▸ TASK BRIEF:
Write out the full listing exactly as given, minus the images.

========================

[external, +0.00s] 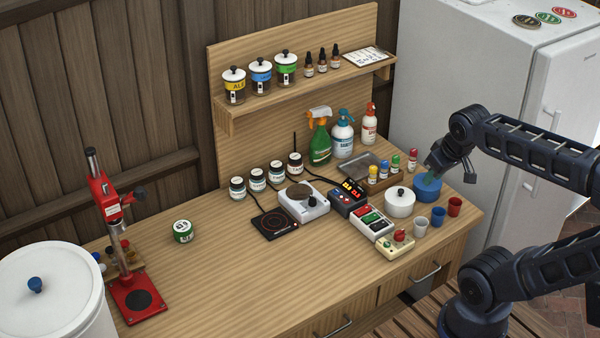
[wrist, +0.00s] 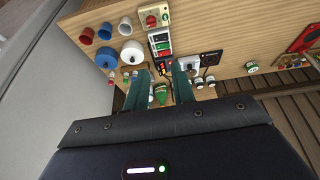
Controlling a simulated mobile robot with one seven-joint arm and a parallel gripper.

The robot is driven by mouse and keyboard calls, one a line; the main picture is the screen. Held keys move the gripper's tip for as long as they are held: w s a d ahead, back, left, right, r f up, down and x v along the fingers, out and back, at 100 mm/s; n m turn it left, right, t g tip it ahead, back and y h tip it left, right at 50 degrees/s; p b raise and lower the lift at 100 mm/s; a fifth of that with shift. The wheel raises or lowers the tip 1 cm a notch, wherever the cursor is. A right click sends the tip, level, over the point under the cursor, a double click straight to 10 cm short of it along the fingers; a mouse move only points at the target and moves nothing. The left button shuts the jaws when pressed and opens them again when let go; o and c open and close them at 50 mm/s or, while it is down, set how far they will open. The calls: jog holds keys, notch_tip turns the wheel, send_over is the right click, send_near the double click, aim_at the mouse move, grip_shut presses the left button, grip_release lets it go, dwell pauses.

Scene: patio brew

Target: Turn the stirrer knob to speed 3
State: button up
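The stirrer (external: 293,204) is a white box with a round brown top plate in the middle of the bench. Its black knob (external: 312,201) is on the front right; its setting is too small to read. My gripper (external: 429,179) is at the bench's right end, near the blue bowl, well to the right of the stirrer. In the wrist view its two teal fingers (wrist: 160,78) stand apart with nothing gripped between them.
A black plate (external: 273,224), a black button box (external: 348,196) and a white lidded pot (external: 400,203) surround the stirrer. Spray bottles (external: 320,140) stand behind.

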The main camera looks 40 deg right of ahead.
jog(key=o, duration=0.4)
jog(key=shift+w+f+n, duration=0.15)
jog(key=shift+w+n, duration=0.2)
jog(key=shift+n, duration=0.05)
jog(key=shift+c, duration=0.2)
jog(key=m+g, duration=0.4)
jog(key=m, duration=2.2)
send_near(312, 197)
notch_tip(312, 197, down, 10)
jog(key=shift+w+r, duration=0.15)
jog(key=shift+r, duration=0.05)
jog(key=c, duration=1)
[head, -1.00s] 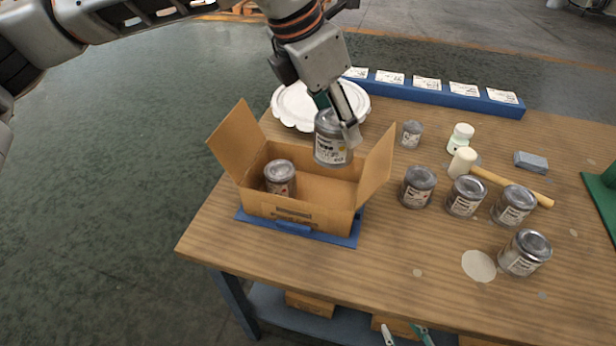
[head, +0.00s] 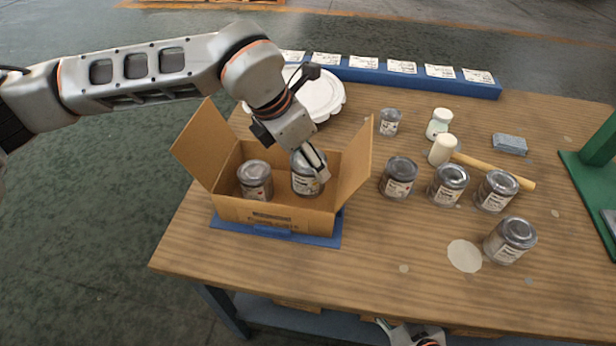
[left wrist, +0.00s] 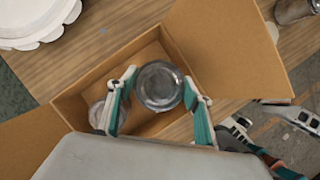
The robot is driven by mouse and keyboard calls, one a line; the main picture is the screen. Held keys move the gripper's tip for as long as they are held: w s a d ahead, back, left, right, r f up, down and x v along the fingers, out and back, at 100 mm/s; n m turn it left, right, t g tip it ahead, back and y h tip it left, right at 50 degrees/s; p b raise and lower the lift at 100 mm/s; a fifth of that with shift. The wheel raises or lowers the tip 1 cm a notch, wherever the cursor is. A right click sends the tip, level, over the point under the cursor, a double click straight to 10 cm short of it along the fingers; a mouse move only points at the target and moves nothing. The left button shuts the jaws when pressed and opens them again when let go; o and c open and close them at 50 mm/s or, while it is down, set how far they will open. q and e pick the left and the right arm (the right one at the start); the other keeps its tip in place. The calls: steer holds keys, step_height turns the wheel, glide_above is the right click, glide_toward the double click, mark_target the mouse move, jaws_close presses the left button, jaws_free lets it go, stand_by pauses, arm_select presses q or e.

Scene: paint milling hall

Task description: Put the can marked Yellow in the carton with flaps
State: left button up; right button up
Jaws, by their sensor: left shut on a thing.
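The open carton with flaps (head: 236,211) stands at the table's left front, with side flaps spread. My left gripper (head: 316,169) is shut on a metal can (head: 304,182), held upright inside the right part of the carton. I cannot read its label or tell whether it touches the floor. In the left wrist view the can's lid (left wrist: 160,85) sits between the two fingers (left wrist: 158,98). Another can (head: 255,180) with a reddish label mark stands in the carton's left part. My right gripper (head: 408,336) shows only partly at the bottom edge, below the tabletop.
Several more cans, including one at front right (head: 510,240), stand right of the carton. A white scalloped plate (head: 322,95) and blue label rail (head: 380,75) are at the back.

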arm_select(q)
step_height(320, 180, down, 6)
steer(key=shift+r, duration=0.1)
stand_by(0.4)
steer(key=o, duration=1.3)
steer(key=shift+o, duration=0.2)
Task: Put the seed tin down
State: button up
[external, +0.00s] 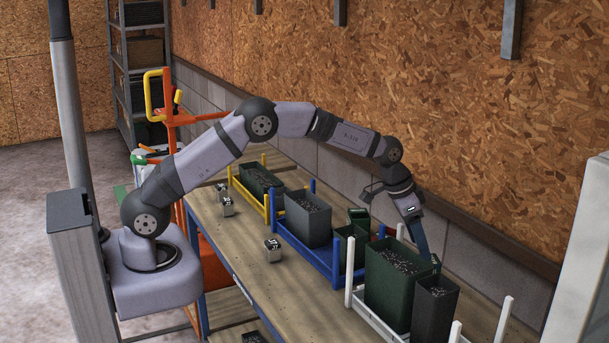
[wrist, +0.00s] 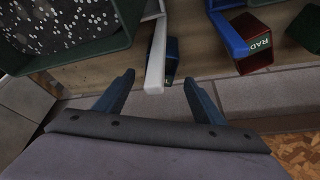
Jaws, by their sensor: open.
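My gripper (external: 428,256) reaches down behind the green bin at the wall side of the workbench. A small dark tin with a blue side (wrist: 171,60) stands just beyond the fingertips, beside a white rack post, apart from both fingers. I cannot read its label, so I cannot tell for sure that it is the seed tin. In the external view it is hidden behind the bins and my gripper.
The white rack's post (wrist: 156,60) is close to the fingers. A green bin of speckled soil (external: 388,285) and a dark bin (external: 434,305) stand there. A red tin marked RAD (wrist: 251,45) sits by the blue rack (external: 305,250). Silver tins (external: 272,250) stand along the bench front.

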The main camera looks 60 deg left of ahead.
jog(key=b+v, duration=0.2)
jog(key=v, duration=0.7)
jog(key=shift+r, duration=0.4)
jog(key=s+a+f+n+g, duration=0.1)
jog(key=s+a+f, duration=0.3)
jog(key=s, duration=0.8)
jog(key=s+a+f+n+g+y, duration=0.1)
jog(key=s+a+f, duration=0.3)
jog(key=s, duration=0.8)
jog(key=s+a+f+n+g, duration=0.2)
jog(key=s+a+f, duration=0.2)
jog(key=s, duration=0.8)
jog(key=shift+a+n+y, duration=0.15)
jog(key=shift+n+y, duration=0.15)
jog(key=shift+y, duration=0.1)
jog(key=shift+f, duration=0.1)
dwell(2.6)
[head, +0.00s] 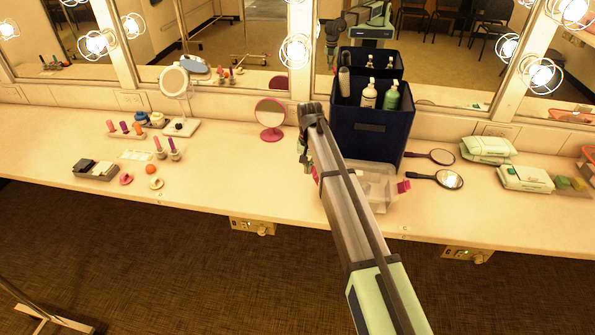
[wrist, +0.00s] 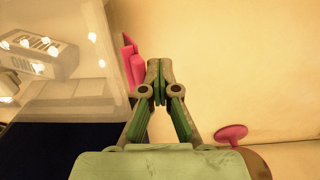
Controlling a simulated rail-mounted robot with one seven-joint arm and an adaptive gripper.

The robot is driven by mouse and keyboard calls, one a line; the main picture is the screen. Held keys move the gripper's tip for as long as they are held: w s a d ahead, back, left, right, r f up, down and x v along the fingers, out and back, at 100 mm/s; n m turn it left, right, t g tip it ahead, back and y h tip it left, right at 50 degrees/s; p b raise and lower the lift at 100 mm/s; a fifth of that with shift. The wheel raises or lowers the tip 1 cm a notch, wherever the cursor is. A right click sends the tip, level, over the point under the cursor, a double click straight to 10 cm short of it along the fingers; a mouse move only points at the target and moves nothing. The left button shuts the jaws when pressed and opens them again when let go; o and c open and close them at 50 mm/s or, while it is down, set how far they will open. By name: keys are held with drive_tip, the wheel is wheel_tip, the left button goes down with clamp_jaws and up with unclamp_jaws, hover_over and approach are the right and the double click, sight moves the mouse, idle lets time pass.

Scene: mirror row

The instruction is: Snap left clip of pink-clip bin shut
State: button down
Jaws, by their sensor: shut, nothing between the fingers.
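The clear pink-clip bin (head: 379,193) sits near the front of the counter, before the dark blue caddy, partly hidden by my arm. Its right clip (head: 403,186) sticks out from the right side. Its left clip (head: 316,173) shows as a little pink beside my arm. In the wrist view the bin (wrist: 75,90) fills the left, with the left clip (wrist: 132,64) standing along its edge. My gripper (wrist: 155,66) is shut and empty, its tips just right of that clip; I cannot tell if they touch. In the head view my gripper (head: 304,160) points down, left of the bin.
The dark blue caddy (head: 371,135) with bottles stands close behind the bin. A pink round mirror (head: 270,118) stands to the left; its base (wrist: 231,133) shows in the wrist view. Hand mirrors (head: 449,179) lie right.

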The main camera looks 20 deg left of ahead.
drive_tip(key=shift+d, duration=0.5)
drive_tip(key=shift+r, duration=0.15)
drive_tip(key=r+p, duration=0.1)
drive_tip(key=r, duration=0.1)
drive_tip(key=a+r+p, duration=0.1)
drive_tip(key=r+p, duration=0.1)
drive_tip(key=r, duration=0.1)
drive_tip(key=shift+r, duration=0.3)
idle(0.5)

========================

▸ WRITTEN REPLY:
[external, +0.00s] 
[wrist, +0.00s] 
Controlling a simulated mobile robot with one seven-joint arm and a parallel gripper.

The robot is driven by mouse and keyboard calls, one a line; the main picture is the screen. Held keys move the gripper's tip for as long as they are held: w s a d ahead, back, left, right, r f up, down and x v along the fingers, out and back, at 100 mm/s; n m turn it left, right, t g tip it ahead, back and y h tip it left, right at 50 degrees/s; p b raise and lower the lift at 100 mm/s; a fifth of that with shift. The wheel raises or lowers the tip 1 cm a notch, wherever the cursor is. A right click sends the tip, level, over the point under the cursor, a double click straight to 10 cm short of it along the fingers; a mouse move only points at the target and moves nothing. The left button shuts the jaws when pressed and opens them again when let go; o and c open and close them at 50 mm/s or, while it is down, set how far they will open. The calls: jog holds keys, notch_tip turns the wheel, send_over is the right click, send_near the double click, aim_at the mouse move, grip_shut presses the left button, grip_release lets it go, dwell pauses.

Scene: patio brew

Target: Turn the stirrer knob to speed 3
State: button up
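The stirrer (external: 293,204) is a white box with a round brown top plate in the middle of the bench. Its black knob (external: 312,201) is on the front right; its setting is too small to read. My gripper (external: 429,179) is at the bench's right end, near the blue bowl, well to the right of the stirrer. In the wrist view its two teal fingers (wrist: 160,78) stand apart with nothing gripped between them.
A black plate (external: 273,224), a black button box (external: 348,196) and a white lidded pot (external: 400,203) surround the stirrer. Spray bottles (external: 320,140) stand behind.

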The main camera looks 40 deg right of ahead.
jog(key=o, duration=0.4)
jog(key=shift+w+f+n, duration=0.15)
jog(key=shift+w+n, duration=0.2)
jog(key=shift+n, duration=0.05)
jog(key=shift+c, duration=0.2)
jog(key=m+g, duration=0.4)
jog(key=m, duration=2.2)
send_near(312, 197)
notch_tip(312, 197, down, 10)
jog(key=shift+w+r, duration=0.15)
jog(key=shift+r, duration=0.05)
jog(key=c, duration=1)
[head, -1.00s] 
[head, +0.00s] 
[left wrist, +0.00s] 
The robot is driven by mouse and keyboard calls, one a line; the main picture is the screen. Held keys move the gripper's tip for as long as they are held: w s a d ahead, back, left, right, r f up, down and x v along the fingers, out and back, at 100 mm/s; n m turn it left, right, t g tip it ahead, back and y h tip it left, right at 50 degrees/s; p b raise and lower the lift at 100 mm/s; a fifth of that with shift. The wheel raises or lowers the tip 1 cm a notch, wherever the cursor is. A right click sends the tip, level, over the point under the cursor, a double click straight to 10 cm short of it along the fingers; a mouse move only points at the target and moves nothing. The left button shuts the jaws when pressed and opens them again when let go; o and c open and close them at 50 mm/s or, while it is down, set how far they will open. q and e pick the left and the right arm (the right one at the start); the other keeps its tip in place. The calls: steer holds keys, step_height turns the wheel, glide_above is the right click, glide_toward the double click, mark_target the mouse move, jaws_close presses the left button, jaws_free lets it go, stand_by pauses, arm_select presses q or e.

Scene: paint milling hall

Task description: Put the can marked Yellow in the carton with flaps
State: left button up; right button up
Jaws, by their sensor: left shut on a thing.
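The open carton with flaps (head: 236,211) stands at the table's left front, with side flaps spread. My left gripper (head: 316,169) is shut on a metal can (head: 304,182), held upright inside the right part of the carton. I cannot read its label or tell whether it touches the floor. In the left wrist view the can's lid (left wrist: 160,85) sits between the two fingers (left wrist: 158,98). Another can (head: 255,180) with a reddish label mark stands in the carton's left part. My right gripper (head: 408,336) shows only partly at the bottom edge, below the tabletop.
Several more cans, including one at front right (head: 510,240), stand right of the carton. A white scalloped plate (head: 322,95) and blue label rail (head: 380,75) are at the back.

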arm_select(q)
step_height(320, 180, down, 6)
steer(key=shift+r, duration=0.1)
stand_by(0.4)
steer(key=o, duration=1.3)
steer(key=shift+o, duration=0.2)
Task: Put the seed tin down
State: button up
[external, +0.00s] 
[wrist, +0.00s] 
Jaws, by their sensor: open.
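My gripper (external: 428,256) reaches down behind the green bin at the wall side of the workbench. A small dark tin with a blue side (wrist: 171,60) stands just beyond the fingertips, beside a white rack post, apart from both fingers. I cannot read its label, so I cannot tell for sure that it is the seed tin. In the external view it is hidden behind the bins and my gripper.
The white rack's post (wrist: 156,60) is close to the fingers. A green bin of speckled soil (external: 388,285) and a dark bin (external: 434,305) stand there. A red tin marked RAD (wrist: 251,45) sits by the blue rack (external: 305,250). Silver tins (external: 272,250) stand along the bench front.

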The main camera looks 60 deg left of ahead.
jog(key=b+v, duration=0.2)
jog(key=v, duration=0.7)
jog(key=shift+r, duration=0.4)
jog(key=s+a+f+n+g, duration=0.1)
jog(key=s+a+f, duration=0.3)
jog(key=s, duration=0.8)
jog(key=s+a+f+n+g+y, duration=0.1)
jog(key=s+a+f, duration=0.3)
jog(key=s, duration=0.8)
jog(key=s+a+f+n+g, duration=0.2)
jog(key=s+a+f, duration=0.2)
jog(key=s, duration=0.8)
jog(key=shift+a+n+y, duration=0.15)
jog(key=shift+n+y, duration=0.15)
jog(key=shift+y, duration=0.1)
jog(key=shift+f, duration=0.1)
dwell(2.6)
[head, +0.00s] 
[wrist, +0.00s] 
Controlling a simulated rail-mounted robot with one seven-joint arm and an adaptive gripper.

The robot is driven by mouse and keyboard calls, one a line; the main picture is the screen. Held keys move the gripper's tip for as long as they are held: w s a d ahead, back, left, right, r f up, down and x v along the fingers, out and back, at 100 mm/s; n m turn it left, right, t g tip it ahead, back and y h tip it left, right at 50 degrees/s; p b raise and lower the lift at 100 mm/s; a fifth of that with shift. The wheel raises or lowers the tip 1 cm a notch, wherever the cursor is. A right click sends the tip, level, over the point under the cursor, a double click straight to 10 cm short of it along the fingers; a mouse move only points at the target and moves nothing. The left button shuts the jaws when pressed and opens them again when let go; o and c open and close them at 50 mm/s or, while it is down, set how far they will open. By name: keys are held with drive_tip, the wheel is wheel_tip, the left button goes down with clamp_jaws and up with unclamp_jaws, hover_over and approach are the right and the double click, sight moves the mouse, idle lets time pass.

Scene: mirror row

The instruction is: Snap left clip of pink-clip bin shut
State: button down
Jaws, by their sensor: shut, nothing between the fingers.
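The clear pink-clip bin (head: 379,193) sits near the front of the counter, before the dark blue caddy, partly hidden by my arm. Its right clip (head: 403,186) sticks out from the right side. Its left clip (head: 316,173) shows as a little pink beside my arm. In the wrist view the bin (wrist: 75,90) fills the left, with the left clip (wrist: 132,64) standing along its edge. My gripper (wrist: 155,66) is shut and empty, its tips just right of that clip; I cannot tell if they touch. In the head view my gripper (head: 304,160) points down, left of the bin.
The dark blue caddy (head: 371,135) with bottles stands close behind the bin. A pink round mirror (head: 270,118) stands to the left; its base (wrist: 231,133) shows in the wrist view. Hand mirrors (head: 449,179) lie right.

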The main camera looks 20 deg left of ahead.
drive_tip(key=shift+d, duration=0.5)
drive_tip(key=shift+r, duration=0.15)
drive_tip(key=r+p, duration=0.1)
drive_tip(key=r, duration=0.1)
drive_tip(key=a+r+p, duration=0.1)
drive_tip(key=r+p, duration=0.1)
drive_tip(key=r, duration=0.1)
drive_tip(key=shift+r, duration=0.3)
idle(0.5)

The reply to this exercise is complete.